* **WORK TO COMPLETE**: Look through the records below, and copy out every line that holds the string "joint".

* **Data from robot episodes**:
* * *

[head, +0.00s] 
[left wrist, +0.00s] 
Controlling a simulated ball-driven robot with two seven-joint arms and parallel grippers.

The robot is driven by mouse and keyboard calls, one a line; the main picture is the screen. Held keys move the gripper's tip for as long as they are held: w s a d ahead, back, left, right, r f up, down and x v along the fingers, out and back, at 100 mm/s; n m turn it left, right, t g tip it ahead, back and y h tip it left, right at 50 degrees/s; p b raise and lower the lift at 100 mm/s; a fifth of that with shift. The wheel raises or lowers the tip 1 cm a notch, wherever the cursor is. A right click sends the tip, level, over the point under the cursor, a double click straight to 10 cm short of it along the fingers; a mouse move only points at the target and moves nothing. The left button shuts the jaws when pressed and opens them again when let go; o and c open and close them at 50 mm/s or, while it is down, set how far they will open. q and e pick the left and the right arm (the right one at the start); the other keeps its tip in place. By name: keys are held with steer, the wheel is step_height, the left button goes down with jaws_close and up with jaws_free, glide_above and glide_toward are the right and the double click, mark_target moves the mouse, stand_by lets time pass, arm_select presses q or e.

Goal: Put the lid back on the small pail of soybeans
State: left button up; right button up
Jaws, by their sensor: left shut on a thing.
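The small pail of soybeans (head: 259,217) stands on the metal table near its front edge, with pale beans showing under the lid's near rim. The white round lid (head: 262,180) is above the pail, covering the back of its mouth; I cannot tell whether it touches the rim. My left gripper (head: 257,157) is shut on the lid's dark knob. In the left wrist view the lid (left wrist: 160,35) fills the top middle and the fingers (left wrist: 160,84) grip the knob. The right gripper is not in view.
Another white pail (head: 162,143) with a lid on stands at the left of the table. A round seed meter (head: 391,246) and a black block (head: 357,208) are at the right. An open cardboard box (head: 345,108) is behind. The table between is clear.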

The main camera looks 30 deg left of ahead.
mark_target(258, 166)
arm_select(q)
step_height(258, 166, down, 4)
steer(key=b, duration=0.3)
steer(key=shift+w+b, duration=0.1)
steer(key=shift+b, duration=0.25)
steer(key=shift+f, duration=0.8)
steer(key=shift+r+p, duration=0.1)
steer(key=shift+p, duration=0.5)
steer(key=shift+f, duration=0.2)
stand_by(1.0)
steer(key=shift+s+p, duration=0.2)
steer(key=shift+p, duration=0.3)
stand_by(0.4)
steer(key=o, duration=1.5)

* * *

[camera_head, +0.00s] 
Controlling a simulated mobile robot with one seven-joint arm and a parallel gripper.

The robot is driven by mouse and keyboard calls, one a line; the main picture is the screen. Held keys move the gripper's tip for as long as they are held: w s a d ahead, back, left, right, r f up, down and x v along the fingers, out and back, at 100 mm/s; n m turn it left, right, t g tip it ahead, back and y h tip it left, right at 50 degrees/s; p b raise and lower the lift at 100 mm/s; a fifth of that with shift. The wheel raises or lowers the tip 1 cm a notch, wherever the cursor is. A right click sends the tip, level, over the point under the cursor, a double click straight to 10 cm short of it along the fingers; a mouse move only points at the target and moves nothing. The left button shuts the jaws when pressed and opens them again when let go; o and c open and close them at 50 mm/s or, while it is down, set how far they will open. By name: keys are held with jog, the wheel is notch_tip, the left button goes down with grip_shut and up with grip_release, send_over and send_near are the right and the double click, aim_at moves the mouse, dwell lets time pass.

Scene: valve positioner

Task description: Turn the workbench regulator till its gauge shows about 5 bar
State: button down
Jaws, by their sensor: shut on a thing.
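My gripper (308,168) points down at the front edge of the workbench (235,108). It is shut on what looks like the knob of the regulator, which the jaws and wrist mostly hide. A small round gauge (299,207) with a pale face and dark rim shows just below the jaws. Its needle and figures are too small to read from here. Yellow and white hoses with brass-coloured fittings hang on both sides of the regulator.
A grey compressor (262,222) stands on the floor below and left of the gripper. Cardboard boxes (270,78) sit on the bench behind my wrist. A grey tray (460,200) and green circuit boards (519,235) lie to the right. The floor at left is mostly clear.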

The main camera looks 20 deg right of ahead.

* * *

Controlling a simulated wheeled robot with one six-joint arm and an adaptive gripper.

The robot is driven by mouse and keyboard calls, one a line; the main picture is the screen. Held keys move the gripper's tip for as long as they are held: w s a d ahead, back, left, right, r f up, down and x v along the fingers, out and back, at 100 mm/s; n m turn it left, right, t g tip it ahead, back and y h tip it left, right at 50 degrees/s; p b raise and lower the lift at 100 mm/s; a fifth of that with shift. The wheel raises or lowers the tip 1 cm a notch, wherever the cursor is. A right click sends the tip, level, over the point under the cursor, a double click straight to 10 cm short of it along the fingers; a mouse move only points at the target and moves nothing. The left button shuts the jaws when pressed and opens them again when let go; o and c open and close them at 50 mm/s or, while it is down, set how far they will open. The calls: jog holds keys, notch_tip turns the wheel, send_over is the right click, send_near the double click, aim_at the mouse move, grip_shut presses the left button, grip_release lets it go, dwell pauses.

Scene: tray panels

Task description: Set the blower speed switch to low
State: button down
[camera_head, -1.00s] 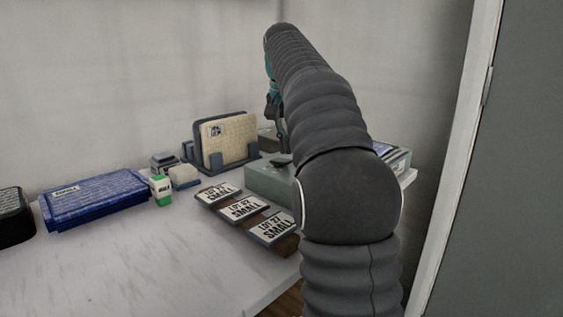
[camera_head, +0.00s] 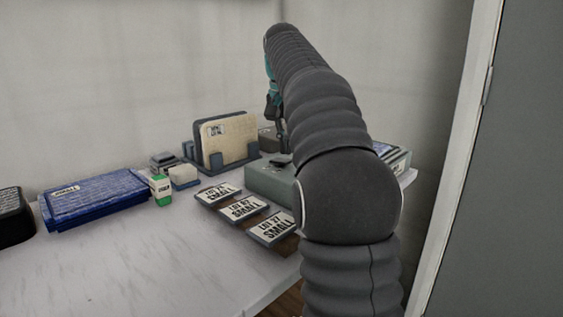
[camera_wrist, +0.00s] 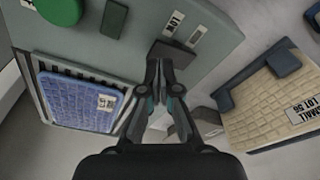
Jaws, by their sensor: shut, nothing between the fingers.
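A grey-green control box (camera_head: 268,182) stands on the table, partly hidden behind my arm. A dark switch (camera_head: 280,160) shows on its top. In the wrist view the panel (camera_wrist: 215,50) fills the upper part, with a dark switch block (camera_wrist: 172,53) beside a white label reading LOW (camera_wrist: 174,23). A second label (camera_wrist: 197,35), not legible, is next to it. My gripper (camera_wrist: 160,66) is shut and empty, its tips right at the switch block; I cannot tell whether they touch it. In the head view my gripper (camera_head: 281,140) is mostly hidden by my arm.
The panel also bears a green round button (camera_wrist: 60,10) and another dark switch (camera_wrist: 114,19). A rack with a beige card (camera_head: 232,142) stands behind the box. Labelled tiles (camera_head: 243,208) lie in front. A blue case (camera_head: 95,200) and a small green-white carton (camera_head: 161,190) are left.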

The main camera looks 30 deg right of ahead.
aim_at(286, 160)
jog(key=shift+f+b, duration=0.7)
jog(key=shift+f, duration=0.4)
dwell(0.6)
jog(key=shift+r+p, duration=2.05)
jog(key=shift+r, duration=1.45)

* * *

* **TASK ANSWER**:
Controlling a simulated ball-driven robot with two seven-joint arms and parallel grippers.
Controlling a simulated mobile robot with one seven-joint arm and a parallel gripper.
Controlling a simulated wheeled robot with one six-joint arm and an adaptive gripper.

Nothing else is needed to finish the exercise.